In the records that follow, show each line where the word "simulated" is present.

-- start --

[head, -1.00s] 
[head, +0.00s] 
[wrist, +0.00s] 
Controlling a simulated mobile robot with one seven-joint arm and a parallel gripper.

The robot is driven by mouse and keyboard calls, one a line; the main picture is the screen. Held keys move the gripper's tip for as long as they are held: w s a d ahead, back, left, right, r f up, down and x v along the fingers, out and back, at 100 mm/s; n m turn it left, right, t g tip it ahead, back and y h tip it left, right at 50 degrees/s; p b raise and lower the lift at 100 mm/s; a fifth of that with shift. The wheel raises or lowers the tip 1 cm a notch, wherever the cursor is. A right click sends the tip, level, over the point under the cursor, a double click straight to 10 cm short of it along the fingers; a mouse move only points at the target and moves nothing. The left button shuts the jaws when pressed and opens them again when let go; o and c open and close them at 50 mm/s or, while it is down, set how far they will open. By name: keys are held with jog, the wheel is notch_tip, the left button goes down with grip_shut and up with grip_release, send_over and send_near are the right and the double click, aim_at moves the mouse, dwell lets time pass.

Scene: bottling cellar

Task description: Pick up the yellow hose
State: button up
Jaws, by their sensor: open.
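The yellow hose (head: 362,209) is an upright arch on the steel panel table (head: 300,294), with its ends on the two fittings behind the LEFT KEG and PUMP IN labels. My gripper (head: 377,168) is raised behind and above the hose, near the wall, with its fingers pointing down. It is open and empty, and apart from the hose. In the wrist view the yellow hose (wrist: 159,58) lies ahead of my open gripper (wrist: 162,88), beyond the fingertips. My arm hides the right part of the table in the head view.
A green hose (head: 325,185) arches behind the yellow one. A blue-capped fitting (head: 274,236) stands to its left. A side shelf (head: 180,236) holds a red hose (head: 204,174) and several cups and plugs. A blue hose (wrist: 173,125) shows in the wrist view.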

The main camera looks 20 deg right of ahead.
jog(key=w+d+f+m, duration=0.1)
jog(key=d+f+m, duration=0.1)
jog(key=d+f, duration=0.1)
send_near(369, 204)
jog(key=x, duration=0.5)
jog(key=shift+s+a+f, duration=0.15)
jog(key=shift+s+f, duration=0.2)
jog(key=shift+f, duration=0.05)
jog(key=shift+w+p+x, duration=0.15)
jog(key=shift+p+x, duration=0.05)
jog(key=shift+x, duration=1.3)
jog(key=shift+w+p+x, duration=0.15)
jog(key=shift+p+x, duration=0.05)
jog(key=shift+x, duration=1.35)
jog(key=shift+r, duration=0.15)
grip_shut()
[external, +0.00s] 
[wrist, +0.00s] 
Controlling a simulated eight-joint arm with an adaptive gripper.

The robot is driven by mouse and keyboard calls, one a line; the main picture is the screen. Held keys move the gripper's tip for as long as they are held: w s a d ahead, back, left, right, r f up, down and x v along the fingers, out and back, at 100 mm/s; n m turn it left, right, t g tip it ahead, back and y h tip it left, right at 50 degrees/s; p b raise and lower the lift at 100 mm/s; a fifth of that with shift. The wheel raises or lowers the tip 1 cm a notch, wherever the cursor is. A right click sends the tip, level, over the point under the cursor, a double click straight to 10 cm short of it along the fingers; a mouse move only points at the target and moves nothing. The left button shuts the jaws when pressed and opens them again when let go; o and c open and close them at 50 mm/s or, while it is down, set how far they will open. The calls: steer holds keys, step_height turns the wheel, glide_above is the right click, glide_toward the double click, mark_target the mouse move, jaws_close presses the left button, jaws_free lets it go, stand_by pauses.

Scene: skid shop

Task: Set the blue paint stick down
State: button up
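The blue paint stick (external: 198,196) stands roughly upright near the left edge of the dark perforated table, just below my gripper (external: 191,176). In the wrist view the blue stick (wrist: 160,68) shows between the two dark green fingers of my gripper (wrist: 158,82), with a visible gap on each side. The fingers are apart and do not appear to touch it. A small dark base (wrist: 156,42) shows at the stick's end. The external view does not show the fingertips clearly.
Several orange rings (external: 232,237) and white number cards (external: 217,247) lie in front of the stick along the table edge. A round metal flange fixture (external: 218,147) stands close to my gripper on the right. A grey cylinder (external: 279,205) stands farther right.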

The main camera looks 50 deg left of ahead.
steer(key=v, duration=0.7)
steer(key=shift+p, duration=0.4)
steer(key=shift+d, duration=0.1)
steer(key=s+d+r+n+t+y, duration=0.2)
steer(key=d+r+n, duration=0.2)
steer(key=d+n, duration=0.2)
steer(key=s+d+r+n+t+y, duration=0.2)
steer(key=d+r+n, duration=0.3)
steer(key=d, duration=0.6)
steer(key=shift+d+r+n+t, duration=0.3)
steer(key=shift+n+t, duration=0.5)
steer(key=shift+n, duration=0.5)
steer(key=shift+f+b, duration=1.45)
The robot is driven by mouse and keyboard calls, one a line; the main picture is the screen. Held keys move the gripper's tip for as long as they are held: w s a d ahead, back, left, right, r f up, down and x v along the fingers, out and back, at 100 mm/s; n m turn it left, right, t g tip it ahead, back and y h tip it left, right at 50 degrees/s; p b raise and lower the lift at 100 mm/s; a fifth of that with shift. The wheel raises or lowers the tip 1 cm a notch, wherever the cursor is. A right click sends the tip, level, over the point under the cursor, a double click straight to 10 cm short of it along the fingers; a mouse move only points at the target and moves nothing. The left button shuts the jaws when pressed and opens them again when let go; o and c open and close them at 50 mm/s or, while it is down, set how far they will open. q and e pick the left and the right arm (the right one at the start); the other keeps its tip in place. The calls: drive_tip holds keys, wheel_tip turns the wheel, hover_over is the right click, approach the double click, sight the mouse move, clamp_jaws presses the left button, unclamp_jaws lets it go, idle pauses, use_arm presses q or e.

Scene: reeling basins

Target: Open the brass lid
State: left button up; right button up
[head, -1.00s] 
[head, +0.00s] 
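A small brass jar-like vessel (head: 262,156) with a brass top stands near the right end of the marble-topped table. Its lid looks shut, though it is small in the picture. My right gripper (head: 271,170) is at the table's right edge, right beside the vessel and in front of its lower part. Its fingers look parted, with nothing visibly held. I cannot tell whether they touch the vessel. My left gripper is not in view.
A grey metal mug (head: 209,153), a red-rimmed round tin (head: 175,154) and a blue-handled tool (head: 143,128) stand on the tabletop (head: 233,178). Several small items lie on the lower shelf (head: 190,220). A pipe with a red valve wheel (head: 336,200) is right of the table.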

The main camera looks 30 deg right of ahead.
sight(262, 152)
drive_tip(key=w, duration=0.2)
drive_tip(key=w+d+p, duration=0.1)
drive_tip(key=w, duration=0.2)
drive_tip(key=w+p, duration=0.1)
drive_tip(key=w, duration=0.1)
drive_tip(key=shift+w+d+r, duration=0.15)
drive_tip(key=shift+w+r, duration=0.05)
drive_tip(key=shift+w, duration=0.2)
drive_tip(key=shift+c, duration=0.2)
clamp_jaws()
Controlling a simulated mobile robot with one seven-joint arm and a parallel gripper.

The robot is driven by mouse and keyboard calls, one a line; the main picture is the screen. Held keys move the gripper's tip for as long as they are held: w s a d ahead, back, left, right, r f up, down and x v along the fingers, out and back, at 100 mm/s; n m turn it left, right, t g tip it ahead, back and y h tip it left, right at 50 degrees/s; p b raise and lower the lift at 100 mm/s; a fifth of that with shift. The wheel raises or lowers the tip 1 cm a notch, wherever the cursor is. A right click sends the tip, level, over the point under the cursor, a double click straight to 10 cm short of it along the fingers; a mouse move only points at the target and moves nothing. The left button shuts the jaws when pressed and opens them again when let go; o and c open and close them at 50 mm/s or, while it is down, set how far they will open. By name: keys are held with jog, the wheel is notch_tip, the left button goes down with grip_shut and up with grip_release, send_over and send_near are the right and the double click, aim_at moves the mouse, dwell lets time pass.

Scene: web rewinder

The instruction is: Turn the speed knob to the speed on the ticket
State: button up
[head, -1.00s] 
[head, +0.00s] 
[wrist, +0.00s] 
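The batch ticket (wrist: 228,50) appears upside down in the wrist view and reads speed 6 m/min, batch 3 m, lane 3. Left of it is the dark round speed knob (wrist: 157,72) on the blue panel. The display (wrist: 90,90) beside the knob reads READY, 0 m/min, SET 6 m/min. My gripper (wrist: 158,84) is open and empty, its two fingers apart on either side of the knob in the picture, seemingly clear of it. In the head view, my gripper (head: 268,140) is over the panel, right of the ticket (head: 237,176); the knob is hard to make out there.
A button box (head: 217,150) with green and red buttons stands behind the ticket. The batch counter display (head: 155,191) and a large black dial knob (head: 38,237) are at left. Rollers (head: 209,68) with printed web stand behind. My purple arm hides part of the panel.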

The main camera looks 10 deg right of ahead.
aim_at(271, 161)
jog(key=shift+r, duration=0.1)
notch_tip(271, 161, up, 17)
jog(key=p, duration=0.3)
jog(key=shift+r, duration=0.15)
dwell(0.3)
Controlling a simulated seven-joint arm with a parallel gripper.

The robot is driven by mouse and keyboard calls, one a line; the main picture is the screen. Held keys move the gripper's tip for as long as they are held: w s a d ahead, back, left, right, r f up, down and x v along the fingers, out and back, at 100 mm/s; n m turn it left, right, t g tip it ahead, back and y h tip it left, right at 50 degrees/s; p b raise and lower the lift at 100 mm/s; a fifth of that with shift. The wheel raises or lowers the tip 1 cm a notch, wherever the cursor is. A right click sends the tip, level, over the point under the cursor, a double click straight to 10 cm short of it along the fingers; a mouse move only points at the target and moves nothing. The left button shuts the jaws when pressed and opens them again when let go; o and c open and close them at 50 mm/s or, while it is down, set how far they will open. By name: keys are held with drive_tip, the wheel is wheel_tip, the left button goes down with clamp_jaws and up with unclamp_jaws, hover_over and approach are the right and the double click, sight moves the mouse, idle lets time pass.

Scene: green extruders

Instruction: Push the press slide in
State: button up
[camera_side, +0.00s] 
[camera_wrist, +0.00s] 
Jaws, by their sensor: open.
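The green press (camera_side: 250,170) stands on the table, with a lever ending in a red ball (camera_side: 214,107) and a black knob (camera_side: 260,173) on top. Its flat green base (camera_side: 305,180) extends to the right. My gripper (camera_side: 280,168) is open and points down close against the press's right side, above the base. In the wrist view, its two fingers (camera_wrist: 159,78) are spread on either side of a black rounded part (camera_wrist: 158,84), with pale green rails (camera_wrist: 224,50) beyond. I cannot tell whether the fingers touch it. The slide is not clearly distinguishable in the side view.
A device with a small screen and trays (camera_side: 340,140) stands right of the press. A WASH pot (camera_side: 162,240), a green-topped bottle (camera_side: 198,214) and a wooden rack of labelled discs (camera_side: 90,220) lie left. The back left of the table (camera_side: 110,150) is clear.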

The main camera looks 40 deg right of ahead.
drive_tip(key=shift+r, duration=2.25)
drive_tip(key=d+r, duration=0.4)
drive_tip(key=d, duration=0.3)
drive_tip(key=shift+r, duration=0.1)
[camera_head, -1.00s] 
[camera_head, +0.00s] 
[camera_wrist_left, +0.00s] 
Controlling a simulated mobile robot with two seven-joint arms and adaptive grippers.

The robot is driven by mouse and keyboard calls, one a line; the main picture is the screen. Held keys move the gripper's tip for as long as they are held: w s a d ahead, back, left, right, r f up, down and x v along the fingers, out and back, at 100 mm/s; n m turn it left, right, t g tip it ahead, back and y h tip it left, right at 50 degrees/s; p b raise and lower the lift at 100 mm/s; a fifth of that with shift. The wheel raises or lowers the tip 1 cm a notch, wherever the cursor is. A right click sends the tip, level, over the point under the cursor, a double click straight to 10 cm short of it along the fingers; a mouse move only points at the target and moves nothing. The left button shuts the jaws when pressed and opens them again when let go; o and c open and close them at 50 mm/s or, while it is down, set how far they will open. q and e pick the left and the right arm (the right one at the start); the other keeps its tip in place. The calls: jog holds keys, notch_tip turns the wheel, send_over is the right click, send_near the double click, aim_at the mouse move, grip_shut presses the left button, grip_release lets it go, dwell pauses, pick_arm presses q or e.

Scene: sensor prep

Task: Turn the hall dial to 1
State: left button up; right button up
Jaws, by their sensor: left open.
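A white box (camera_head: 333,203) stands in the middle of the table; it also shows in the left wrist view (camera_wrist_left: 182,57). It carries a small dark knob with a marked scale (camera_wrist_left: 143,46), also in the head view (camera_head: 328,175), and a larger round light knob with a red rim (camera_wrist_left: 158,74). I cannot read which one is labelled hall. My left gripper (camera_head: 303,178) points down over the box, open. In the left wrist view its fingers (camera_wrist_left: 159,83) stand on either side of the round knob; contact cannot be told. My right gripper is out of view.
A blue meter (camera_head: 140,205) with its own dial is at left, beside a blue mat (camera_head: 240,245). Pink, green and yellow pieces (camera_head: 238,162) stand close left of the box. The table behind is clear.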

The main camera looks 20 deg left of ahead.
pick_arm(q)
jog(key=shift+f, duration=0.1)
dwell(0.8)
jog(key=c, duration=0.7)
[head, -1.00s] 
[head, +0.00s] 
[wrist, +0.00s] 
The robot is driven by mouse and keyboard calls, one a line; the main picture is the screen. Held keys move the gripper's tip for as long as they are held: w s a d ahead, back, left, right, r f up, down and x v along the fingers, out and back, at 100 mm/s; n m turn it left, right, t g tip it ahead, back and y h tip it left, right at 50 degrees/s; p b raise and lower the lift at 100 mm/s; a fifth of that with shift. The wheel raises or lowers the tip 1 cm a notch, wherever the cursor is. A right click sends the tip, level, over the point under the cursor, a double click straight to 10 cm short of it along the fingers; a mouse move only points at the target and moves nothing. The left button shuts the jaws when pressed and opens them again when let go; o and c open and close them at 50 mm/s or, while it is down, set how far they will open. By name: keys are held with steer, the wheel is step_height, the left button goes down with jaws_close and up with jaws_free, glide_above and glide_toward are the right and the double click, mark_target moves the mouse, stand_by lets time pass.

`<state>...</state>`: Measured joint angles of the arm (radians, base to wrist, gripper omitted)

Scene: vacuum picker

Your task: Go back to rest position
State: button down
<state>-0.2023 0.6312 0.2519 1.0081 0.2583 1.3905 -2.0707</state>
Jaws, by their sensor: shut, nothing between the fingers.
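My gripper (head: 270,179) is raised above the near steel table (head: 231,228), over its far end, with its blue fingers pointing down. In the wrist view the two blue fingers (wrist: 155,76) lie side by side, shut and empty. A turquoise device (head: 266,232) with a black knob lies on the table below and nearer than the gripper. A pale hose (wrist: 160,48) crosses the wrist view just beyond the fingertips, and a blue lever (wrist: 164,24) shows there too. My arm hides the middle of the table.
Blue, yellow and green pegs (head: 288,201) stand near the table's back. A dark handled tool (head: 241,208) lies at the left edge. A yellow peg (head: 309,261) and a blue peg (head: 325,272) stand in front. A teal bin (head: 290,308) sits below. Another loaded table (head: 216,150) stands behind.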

-- end --

ANSWER TO THIS TASK:
Controlling a simulated mobile robot with one seven-joint arm and a parallel gripper.
Controlling a simulated eight-joint arm with an adaptive gripper.
Controlling a simulated mobile robot with one seven-joint arm and a parallel gripper.
Controlling a simulated seven-joint arm with a parallel gripper.
Controlling a simulated mobile robot with two seven-joint arms and adaptive grippers.

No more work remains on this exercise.